Tuesday, May 27, 2008

Carrying Around the Past

When I descend the stairs to the basement, my heart sinks. A sea of boxes clutters the unfinished footprint of our house. Many of my childhood possessions, including all my dolls, grow dusty and old. Up until now, I haven’t been able to part with them. Will I ever be rid of them?

For a long time I felt isolated from my past. My childhood and college years didn’t seem real. The whirlwind of kid and volunteer activities enveloped me and nothing existed before my present life as a mom in the suburbs. When I tried to describe the sensation to my husband, he didn’t understand my desire to embrace those distant, and often unhappy, days.

Last year, I peeked inside the basement boxes and remembered playing with the dolls and cleaning my room. The physical presence of the items reminded me of my parents’ divorce and my desire to leave that place. Then after many years without contact, I spent a couple of weekends with a good friend from college. Having someone else remember all the same exploits reaffirmed my memories, but also forced me to acknowledge the waywardness of my behavior. These connections to my past made me feel whole, but also brought pain.

The more I accept my past and talk about it, the more I’m convinced I can actually get rid of the boxes.

Perhaps we reach a point in our lives when it’s time for a spring cleaning. A good toss of all the shortcomings we’ve been carrying around since our childhood. In order to free ourselves, we need to confront our memories. By letting go, we can be the person we want to be.

Unencumbered by our mistakes and the missteps of others, we can make sure we are headed in the right direction to accomplish what we want with the rest of our lives. Although we may think we are on the right path, if we chose it many years ago, it may not lead to the life we want.

The old possessions can be donated or brought to the dump. I’m ready to trust that my past will always be with me without these material objects. Up until now I thought discarding these things would be a betrayal, as if I was turning my back on my family and our history. By accepting the good and the bad, the betrayal disappears.

Lately, I spend a great deal of time thinking about the person I want to be. Hopefully with a lighter load, moving on will be easier.

Thursday, May 8, 2008

Motorcycle Moments

“Don’t you think that’s dangerous?” my friend asked with a slight frown. Last week I excitedly signed up to take the Basic Riders Course required for a motorcycle license. Friends’ comments vary from cool to crazy, but this decision has been years in the making and it’s mine.

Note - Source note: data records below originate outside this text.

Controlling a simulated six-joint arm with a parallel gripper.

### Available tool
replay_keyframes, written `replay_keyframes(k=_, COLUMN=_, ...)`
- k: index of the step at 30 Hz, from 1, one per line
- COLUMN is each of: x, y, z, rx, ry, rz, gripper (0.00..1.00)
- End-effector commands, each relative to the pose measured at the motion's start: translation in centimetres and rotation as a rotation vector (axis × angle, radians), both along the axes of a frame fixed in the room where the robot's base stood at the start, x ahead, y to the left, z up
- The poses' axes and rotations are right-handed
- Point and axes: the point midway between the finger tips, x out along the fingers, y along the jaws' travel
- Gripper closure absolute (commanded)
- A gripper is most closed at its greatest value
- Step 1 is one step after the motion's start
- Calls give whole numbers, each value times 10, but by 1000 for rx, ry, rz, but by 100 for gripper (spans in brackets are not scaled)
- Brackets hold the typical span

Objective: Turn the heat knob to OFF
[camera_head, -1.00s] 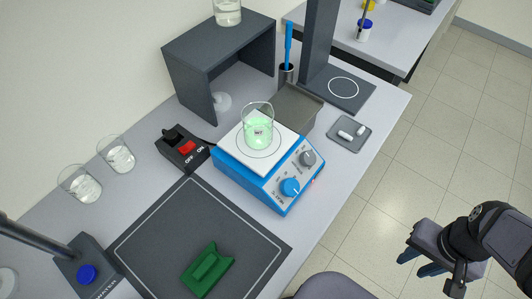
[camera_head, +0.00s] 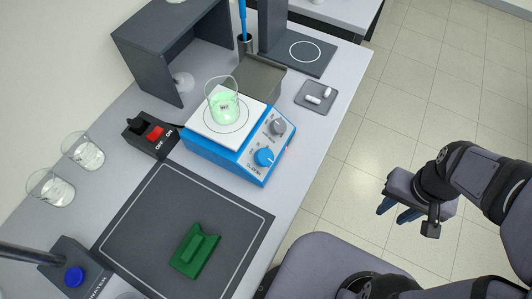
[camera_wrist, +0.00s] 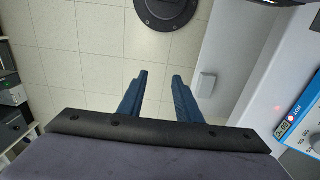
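A blue hotplate with a white top (camera_head: 202,135) stands on the bench. Its sloped front has a blue knob (camera_head: 264,157) and a grey knob (camera_head: 278,127); their small labels and settings are too small to read with certainty. A glass beaker (camera_head: 233,91) of glowing green liquid stands on the white top. My gripper (camera_head: 395,211) is open and empty over the floor, well right of the hotplate and touching nothing. The wrist view shows its two blue fingers (camera_wrist: 160,76) apart. The hotplate's corner (camera_wrist: 284,140) shows at that view's right edge, with a lit red light.
A switch box (camera_head: 151,136) with a red switch lies left of the hotplate. A green holder (camera_head: 195,251) sits on the dark mat (camera_head: 137,215). Two glass beakers (camera_head: 83,151) stand at the left. A small tray (camera_head: 305,104) holds white pieces. Open floor lies right of the bench.

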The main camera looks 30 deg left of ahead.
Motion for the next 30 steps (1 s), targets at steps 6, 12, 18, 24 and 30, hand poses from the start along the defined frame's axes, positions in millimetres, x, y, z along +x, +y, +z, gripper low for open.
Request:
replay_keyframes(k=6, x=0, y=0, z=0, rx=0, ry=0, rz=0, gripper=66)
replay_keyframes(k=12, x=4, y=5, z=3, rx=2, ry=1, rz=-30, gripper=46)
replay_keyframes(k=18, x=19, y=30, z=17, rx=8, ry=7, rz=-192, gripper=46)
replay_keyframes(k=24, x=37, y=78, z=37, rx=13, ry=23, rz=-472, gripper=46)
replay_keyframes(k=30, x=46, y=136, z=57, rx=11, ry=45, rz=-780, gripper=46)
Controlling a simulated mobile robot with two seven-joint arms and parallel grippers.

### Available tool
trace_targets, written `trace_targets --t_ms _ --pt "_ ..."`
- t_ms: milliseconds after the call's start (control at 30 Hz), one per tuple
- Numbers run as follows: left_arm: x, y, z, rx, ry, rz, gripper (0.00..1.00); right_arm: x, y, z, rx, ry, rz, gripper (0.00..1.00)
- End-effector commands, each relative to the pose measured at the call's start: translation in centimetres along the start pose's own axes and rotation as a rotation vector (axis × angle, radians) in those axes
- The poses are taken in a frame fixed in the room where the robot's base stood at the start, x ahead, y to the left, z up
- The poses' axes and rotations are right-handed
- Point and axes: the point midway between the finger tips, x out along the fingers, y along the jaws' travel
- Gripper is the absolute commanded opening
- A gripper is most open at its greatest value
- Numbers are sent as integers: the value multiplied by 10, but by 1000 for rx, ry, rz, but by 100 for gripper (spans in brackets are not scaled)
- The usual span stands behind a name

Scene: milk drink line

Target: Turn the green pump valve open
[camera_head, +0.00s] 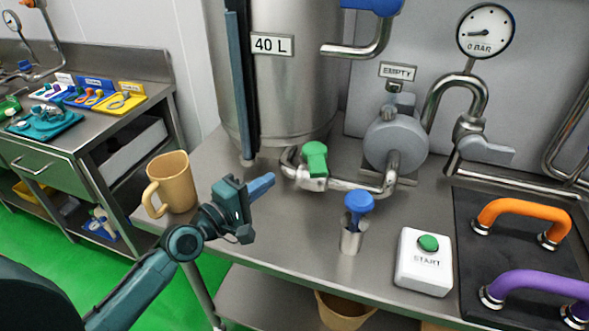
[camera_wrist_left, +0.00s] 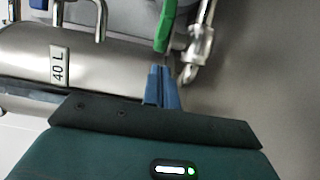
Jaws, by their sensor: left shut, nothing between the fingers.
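The green pump valve (camera_head: 315,158) sits on the low pipe between the steel tank and the grey pump (camera_head: 396,140). Its green handle stands up from the pipe in the head view. My left gripper (camera_head: 264,186) is to the left of the valve, apart from it in the head view, with its blue fingers shut and empty. In the left wrist view the green handle (camera_wrist_left: 165,27) shows just beyond the shut fingertips (camera_wrist_left: 162,75); I cannot tell there whether they touch. My right gripper is not in view.
The tank (camera_head: 290,80) labelled 40 L stands behind. A tan pitcher (camera_head: 172,181) is beside my left wrist. A blue-topped valve (camera_head: 358,205), a START button box (camera_head: 424,262) and orange (camera_head: 525,211) and purple (camera_head: 540,283) handles are to the right. A gauge (camera_head: 486,31) reads near zero.

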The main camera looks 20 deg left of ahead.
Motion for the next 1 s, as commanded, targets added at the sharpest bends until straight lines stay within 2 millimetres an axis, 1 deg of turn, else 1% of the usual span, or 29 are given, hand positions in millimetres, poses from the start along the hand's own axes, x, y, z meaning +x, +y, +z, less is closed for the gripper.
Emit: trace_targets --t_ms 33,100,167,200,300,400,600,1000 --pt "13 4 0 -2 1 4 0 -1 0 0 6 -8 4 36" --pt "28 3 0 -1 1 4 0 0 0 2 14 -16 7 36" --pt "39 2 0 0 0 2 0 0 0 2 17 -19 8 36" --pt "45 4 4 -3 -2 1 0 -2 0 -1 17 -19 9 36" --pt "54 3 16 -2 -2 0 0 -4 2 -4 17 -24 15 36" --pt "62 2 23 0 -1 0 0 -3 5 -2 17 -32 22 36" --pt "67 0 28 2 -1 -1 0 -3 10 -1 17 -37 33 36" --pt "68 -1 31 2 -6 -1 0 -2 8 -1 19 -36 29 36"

Since my dad always looked out for his little girl, he adamantly forbade me to get on the back of a bike. He had good reason to discourage motorcycles when the drivers were young and irresponsible. One afternoon when I was standing in my uncle’s barnyard in Upstate New York, one of the guys took the turn onto the bridge too fast. The motorcycle made it, but he didn’t. As I watched, his right leg was broken back in an unnatural position. The ambulance took forever while he screamed in pain then grew silent. We thought we were losing him until they started to cut off his jeans. He yelled, “I don’t have on any underwear!” His worry over this detail assured us that he was going to be fine. Dad’s warnings were justified.

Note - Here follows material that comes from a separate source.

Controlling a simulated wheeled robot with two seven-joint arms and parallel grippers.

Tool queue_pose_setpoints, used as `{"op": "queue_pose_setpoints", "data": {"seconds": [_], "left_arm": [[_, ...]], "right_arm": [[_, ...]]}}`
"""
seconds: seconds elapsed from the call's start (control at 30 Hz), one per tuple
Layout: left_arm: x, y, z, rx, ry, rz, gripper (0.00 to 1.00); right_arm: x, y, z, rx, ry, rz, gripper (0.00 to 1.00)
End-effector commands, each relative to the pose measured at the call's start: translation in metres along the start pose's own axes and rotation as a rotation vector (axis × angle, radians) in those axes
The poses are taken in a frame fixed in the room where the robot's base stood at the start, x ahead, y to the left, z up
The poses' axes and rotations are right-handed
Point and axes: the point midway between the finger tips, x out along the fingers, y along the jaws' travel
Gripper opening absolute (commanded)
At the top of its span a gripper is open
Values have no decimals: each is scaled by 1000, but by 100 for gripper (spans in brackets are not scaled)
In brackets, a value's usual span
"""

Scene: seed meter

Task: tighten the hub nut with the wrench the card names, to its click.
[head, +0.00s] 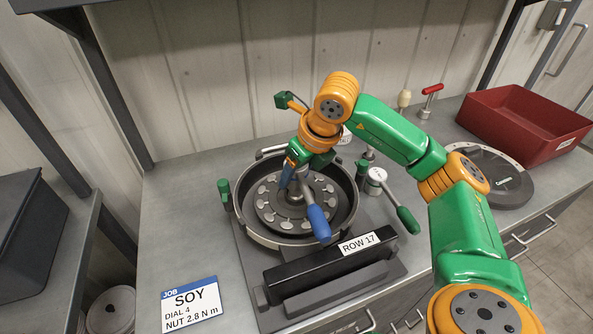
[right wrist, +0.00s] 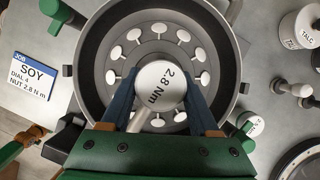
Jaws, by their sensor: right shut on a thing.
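The job card (head: 190,304) lies at the front left of the bench and reads SOY, DIAL 4, NUT 2.8 N m; the right wrist view shows it too (right wrist: 36,76). My right gripper (head: 291,176) is shut on a wrench (head: 318,222) over the middle of the seed meter (head: 262,238). The wrench has a blue handle pointing toward the front. In the right wrist view its round head (right wrist: 158,84), marked 2.8 Nm, sits between my fingers, above the seed disc's centre. The wrench and gripper hide the hub nut, so I cannot tell whether they touch.
A red bin (head: 520,127) stands at the back right, with a dark round lid (head: 490,178) in front of it. A red-handled tool (head: 430,95) stands behind. A ROW 17 block (head: 330,262) sits before the bowl.

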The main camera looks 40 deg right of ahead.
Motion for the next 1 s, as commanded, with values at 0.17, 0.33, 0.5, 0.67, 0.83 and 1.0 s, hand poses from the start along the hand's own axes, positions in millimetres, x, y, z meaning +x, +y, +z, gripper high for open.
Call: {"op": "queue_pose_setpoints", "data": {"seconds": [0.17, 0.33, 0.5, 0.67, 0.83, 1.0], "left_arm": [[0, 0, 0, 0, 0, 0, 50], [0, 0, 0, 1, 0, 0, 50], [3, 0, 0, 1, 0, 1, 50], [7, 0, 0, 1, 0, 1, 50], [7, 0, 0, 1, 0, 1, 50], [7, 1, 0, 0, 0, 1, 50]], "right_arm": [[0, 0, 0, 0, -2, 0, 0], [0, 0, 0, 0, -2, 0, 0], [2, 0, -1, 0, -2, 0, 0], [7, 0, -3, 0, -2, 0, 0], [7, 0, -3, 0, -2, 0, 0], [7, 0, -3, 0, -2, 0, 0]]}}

Years later as an adult, my dad’s rule was very much on my mind when my husband asked me to ride. We were only dating back then, but I trusted him and jumped on the back of a bike. He would take me out over the mountains in rural Pennsylvania. Soaring over the hills with my arms around him was the most exhilarating feeling. I never wanted to let go.

After we had our first child, my husband took possession of one of his family’s bikes. With an authoritative attitude, I deemed the Washington, DC area too dangerous. As parents, it would be irresponsible for the both of us to get on a motorcycle. No need for my father’s warnings, my own apprehensions were taking precedent. My husband suggested I get a license. He rightly surmised that if I was on my own bike, I would agree to ride. Although an enticing idea, I was soon pregnant with our second son and it didn’t happen.

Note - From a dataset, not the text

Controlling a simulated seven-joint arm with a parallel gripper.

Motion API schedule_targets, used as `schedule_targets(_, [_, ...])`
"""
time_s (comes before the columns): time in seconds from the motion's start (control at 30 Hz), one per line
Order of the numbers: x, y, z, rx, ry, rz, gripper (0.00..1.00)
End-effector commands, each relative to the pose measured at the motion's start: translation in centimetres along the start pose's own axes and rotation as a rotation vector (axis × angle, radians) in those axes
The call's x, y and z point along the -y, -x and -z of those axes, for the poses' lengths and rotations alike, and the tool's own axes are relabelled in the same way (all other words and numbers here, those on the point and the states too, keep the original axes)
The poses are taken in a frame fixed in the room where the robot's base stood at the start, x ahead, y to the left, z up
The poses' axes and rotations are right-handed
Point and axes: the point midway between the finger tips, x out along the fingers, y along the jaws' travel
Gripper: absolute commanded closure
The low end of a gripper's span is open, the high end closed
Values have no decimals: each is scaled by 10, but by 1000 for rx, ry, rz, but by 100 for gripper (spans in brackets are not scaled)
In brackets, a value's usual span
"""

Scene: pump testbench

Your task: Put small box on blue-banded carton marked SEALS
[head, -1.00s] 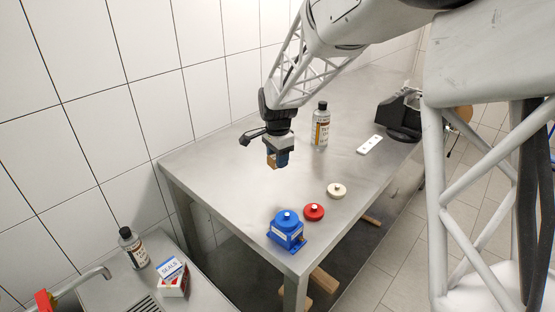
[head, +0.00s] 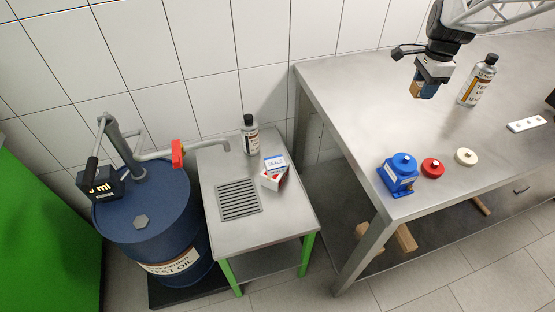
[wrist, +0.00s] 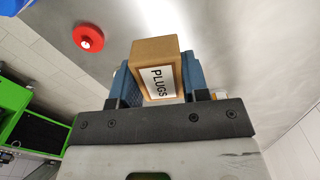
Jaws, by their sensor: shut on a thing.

Last year I signed up for the motorcycle course but had to cancel because my husband took a different year-long work detail and we had to go away that week. Fighting a strong feeling that this was the end of it, I promised myself that in a year I would take the course. Now I’m signed up four months in advance, waiting for my reward.

The little voice in my head is very much warning me to be careful. Even so, there’s no doubt that my time to hit the road on two wheels is finally arriving, my very own motorcycle moment.